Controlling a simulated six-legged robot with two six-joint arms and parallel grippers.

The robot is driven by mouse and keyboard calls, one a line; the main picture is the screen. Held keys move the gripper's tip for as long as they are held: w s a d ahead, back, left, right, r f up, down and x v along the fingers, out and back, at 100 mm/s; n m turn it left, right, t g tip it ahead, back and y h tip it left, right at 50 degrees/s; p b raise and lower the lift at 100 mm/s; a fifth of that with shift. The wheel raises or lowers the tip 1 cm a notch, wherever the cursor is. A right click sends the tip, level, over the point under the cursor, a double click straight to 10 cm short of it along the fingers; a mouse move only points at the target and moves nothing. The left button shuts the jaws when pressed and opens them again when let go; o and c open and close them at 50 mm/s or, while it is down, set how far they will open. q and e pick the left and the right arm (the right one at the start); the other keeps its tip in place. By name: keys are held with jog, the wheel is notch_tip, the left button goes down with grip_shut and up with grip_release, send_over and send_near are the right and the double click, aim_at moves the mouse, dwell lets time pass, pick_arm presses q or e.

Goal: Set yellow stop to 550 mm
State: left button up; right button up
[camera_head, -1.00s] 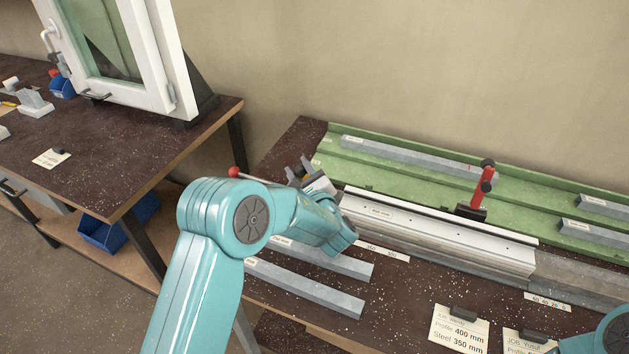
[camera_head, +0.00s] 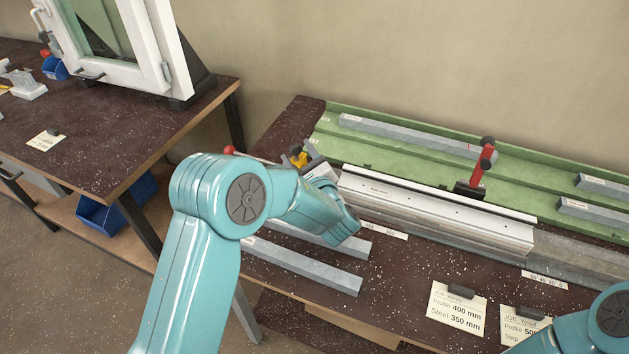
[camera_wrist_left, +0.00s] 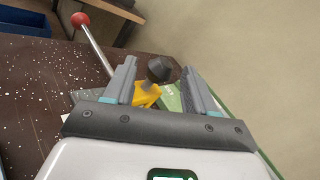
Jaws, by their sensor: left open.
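The yellow stop (camera_head: 298,158) shows in the head view at the left end of the bench rail, just beyond my left gripper (camera_head: 310,158). In the left wrist view the yellow stop (camera_wrist_left: 146,94) has a black knob (camera_wrist_left: 160,68) on top. The knob lies between the two fingers of my left gripper (camera_wrist_left: 160,85), which is open. I cannot tell whether a finger touches it. A lever with a red ball (camera_wrist_left: 80,19) stands beside it. The scale position under the stop is hidden. My right gripper is out of view; only part of my right arm shows at the lower right.
A white profile (camera_head: 430,213) lies along the rail. A red clamp (camera_head: 482,165) stands behind it. Grey steel bars (camera_head: 300,265) lie in front, others in the green tray (camera_head: 400,172). Job cards (camera_head: 457,308) stand at the front. A window frame (camera_head: 120,60) stands on the left table.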

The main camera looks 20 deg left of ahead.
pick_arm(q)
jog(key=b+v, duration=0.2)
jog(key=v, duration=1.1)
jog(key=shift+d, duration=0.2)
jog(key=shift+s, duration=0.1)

- - - - -

Required task — Write out exactly the lines from the one that contains "Goal: Set yellow stop to 550 mm" through the last line of the data above, both included. Leave every picture out.

The output —
Goal: Set yellow stop to 550 mm
State: left button up; right button up
[camera_head, -1.00s] 
[camera_head, +0.00s] 
[camera_wrist_left, +0.00s] 
Jaws, by their sensor: left open.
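The yellow stop (camera_head: 298,158) shows in the head view at the left end of the bench rail, just beyond my left gripper (camera_head: 310,158). In the left wrist view the yellow stop (camera_wrist_left: 146,94) has a black knob (camera_wrist_left: 160,68) on top. The knob lies between the two fingers of my left gripper (camera_wrist_left: 160,85), which is open. I cannot tell whether a finger touches it. A lever with a red ball (camera_wrist_left: 80,19) stands beside it. The scale position under the stop is hidden. My right gripper is out of view; only part of my right arm shows at the lower right.
A white profile (camera_head: 430,213) lies along the rail. A red clamp (camera_head: 482,165) stands behind it. Grey steel bars (camera_head: 300,265) lie in front, others in the green tray (camera_head: 400,172). Job cards (camera_head: 457,308) stand at the front. A window frame (camera_head: 120,60) stands on the left table.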

The main camera looks 20 deg left of ahead.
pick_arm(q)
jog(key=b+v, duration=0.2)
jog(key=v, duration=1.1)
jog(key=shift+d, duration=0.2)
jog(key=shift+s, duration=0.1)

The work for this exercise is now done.